**Objective**
List all lines of the data containing the word "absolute".

═══ Extracted information ═══

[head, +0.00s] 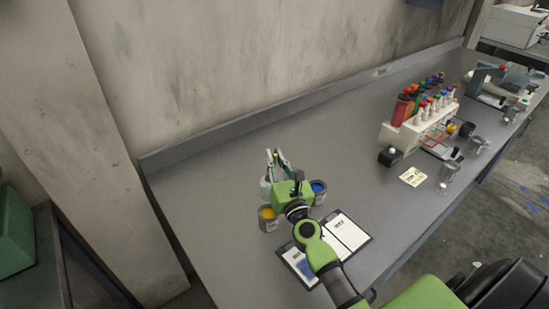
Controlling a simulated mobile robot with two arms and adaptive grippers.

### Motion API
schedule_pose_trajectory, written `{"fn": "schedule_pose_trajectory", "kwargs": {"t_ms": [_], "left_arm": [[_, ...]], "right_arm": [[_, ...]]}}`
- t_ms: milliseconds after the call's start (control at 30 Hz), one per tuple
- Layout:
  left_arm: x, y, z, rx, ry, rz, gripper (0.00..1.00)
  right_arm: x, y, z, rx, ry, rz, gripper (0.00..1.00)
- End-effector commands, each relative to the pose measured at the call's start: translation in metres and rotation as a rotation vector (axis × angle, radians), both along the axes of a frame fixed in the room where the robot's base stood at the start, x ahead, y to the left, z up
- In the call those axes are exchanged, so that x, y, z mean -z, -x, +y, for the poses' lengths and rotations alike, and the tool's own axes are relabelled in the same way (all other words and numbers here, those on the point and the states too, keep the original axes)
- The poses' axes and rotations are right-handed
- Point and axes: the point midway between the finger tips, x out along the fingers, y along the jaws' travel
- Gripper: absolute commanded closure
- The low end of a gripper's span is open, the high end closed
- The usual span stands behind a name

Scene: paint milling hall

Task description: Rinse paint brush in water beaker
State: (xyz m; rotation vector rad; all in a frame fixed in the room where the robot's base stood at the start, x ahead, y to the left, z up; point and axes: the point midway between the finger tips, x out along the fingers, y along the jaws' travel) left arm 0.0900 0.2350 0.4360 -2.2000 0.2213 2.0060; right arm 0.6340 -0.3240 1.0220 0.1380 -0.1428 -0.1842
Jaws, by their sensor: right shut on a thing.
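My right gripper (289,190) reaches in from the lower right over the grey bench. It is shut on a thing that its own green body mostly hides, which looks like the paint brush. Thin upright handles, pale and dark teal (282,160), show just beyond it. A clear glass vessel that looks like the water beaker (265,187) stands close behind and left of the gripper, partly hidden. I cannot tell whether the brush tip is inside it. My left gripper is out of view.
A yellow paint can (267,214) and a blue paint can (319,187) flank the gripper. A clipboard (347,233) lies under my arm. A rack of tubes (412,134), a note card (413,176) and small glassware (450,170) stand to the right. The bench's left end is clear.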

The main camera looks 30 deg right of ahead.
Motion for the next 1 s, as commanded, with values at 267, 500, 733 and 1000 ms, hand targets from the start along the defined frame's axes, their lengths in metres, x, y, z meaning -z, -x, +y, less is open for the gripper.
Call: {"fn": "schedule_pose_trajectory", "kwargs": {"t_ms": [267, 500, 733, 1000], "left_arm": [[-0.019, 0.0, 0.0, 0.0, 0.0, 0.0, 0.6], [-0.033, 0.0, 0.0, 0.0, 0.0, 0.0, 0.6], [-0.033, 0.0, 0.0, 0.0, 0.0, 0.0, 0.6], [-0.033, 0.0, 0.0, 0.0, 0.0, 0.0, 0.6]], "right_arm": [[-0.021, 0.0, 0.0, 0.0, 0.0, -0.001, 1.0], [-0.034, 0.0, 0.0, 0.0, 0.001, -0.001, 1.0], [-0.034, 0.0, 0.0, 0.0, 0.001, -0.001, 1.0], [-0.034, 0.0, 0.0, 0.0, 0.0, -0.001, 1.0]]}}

═══
═══ Extracted information ═══

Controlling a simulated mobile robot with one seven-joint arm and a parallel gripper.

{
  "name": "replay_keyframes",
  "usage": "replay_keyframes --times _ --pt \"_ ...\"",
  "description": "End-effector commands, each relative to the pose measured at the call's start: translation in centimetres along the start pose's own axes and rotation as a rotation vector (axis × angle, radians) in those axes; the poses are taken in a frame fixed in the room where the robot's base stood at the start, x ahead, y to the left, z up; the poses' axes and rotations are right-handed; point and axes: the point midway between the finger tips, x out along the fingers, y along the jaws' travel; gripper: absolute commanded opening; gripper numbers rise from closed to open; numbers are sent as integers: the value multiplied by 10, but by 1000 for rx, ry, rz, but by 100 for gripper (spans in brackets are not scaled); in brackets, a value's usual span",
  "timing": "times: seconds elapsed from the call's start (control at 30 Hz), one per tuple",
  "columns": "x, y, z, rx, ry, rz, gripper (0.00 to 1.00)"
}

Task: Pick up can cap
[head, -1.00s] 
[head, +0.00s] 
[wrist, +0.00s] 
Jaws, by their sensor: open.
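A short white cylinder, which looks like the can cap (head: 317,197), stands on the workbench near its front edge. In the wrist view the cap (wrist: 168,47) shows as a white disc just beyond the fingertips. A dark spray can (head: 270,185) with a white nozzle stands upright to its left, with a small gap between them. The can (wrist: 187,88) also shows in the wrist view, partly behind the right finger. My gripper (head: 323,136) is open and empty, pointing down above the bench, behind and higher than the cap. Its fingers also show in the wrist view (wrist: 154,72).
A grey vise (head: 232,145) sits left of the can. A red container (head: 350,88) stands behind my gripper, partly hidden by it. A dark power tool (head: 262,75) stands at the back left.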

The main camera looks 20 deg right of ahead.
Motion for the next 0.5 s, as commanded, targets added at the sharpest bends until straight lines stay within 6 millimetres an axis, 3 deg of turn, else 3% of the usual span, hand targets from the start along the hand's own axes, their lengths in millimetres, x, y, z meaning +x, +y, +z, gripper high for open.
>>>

═══

**Answer**
- Gripper: absolute commanded closure
  "description": "End-effector commands, each relative to the pose measured at the call's start: translation in centimetres along the start pose's own axes and rotation as a rotation vector (axis × angle, radians) in those axes; the poses are taken in a frame fixed in the room where the robot's base stood at the start, x ahead, y to the left, z up; the poses' axes and rotations are right-handed; point and axes: the point midway between the finger tips, x out along the fingers, y along the jaws' travel; gripper: absolute commanded opening; gripper numbers rise from closed to open; numbers are sent as integers: the value multiplied by 10, but by 1000 for rx, ry, rz, but by 100 for gripper (spans in brackets are not scaled); in brackets, a value's usual span",

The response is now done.